Directions for this task | Print exactly the lines from the first one down to the line that contains "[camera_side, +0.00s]", both included, and skip the pictures.

Robot episode rows |
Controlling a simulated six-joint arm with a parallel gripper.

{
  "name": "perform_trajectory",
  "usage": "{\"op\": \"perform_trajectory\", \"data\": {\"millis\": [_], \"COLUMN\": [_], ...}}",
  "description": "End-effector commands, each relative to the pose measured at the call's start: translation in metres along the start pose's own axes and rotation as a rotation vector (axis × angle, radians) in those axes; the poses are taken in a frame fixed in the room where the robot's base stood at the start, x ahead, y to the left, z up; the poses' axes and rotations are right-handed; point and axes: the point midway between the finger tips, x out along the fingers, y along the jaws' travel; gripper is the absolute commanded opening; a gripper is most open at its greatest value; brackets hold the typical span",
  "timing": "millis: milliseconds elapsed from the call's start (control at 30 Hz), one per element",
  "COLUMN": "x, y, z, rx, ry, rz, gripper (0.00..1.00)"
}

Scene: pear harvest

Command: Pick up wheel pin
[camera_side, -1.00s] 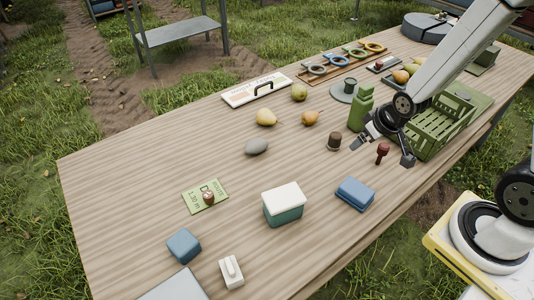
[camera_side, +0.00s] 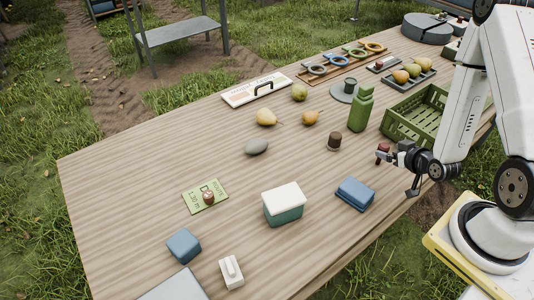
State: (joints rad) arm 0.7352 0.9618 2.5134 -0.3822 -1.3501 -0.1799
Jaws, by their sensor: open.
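The wheel pin appears to be the small dark red, knobbed piece (camera_side: 383,147) near the table's right edge; its lower part is hidden behind a finger of my gripper. My gripper (camera_side: 399,172) is open, with one finger close by the pin and the other nearer the table edge. Whether a finger touches the pin I cannot tell. Nothing is seen between the fingers.
A green bottle (camera_side: 361,108) and a brown cup-like piece (camera_side: 334,141) stand left of the pin. A green slatted crate (camera_side: 405,131) is behind. A blue box (camera_side: 355,194) lies in front.

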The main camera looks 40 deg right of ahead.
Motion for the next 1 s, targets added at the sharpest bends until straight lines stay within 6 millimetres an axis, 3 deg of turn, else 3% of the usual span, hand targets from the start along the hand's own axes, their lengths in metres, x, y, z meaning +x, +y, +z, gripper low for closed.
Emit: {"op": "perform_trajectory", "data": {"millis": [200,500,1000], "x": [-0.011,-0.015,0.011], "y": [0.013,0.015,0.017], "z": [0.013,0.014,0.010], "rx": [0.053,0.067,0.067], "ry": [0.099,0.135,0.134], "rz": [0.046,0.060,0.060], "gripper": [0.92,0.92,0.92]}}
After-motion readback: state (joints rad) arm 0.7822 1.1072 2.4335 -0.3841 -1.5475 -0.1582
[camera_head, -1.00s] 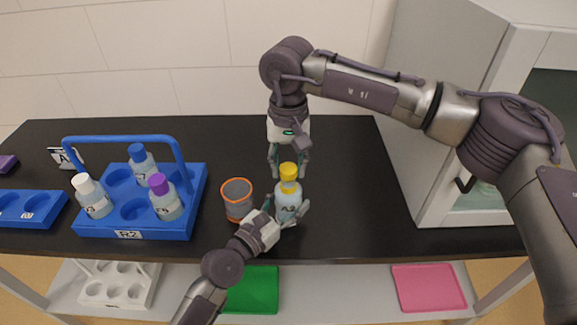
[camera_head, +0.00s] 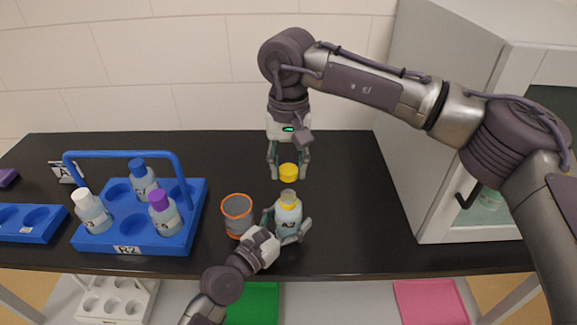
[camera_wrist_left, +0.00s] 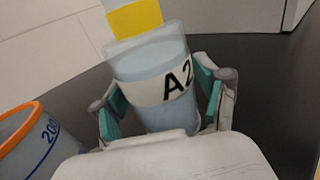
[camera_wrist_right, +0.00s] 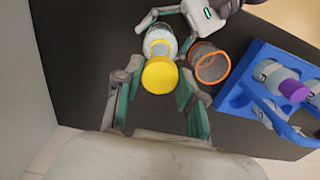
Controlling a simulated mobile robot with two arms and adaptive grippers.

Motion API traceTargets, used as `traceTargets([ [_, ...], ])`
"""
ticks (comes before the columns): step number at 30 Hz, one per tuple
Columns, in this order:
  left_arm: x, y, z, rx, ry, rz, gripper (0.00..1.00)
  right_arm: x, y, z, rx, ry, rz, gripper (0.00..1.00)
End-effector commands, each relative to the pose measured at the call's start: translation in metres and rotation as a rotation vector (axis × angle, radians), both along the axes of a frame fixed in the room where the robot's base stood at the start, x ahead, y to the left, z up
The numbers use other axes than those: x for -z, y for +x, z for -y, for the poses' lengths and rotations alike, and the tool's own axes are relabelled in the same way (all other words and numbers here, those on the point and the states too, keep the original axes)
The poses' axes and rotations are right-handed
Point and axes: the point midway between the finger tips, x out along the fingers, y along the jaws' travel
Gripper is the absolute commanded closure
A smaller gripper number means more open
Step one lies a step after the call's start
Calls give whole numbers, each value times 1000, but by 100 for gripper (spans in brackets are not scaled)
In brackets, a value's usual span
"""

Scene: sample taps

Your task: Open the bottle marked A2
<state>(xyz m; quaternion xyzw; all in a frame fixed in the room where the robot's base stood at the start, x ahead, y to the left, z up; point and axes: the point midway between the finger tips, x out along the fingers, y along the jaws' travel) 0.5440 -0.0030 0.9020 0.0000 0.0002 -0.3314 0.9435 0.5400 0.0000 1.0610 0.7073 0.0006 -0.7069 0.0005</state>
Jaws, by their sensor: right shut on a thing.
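The bottle marked A2 (camera_head: 288,217) stands upright on the black bench, its neck uncovered, with a yellow band below it. My left gripper (camera_head: 286,232) is shut around its body; the left wrist view shows a finger on each side of the bottle (camera_wrist_left: 165,90) and the A2 label. The yellow cap (camera_head: 288,172) is apart from the bottle, a little above its neck. My right gripper (camera_head: 288,170) is shut on the cap, which also shows between its fingers in the right wrist view (camera_wrist_right: 160,75).
An orange-rimmed beaker (camera_head: 237,213) stands just left of the bottle. A blue rack (camera_head: 100,238) marked R2 holds bottles with white, blue and purple caps. A grey-white cabinet (camera_head: 440,200) is at the right. The bench right of the bottle is clear.

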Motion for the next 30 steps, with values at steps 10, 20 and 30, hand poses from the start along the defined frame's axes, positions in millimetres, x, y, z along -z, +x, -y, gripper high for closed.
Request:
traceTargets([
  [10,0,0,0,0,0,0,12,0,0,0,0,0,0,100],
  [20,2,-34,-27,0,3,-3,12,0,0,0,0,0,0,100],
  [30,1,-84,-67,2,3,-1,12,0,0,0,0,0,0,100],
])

Written reply |
Controlling a simulated six-joint arm with a parallel gripper.

{
  "name": "perform_trajectory",
  "usage": "{\"op\": \"perform_trajectory\", \"data\": {\"millis\": [_], \"COLUMN\": [_], ...}}",
  "description": "End-effector commands, each relative to the pose measured at the call's start: translation in metres along the start pose's own axes and rotation as a rotation vector (axis × angle, radians) in those axes; the poses are taken in a frame fixed in the room where the robot's base stood at the start, x ahead, y to the left, z up; the poses' axes and rotations are right-handed; point and axes: the point midway between the finger tips, x out along the fingers, y along the jaws' travel; gripper is the absolute commanded opening; a gripper is most open at its greatest value; brackets hold the typical span",
  "timing": "millis: milliseconds elapsed from the call's start (control at 30 Hz), one per element",
  "COLUMN": "x, y, z, rx, ry, rz, gripper (0.00..1.00)"
}

Scene: pear harvest

Command: Pick up wheel pin
[camera_side, -1.00s] 
[camera_side, +0.00s] 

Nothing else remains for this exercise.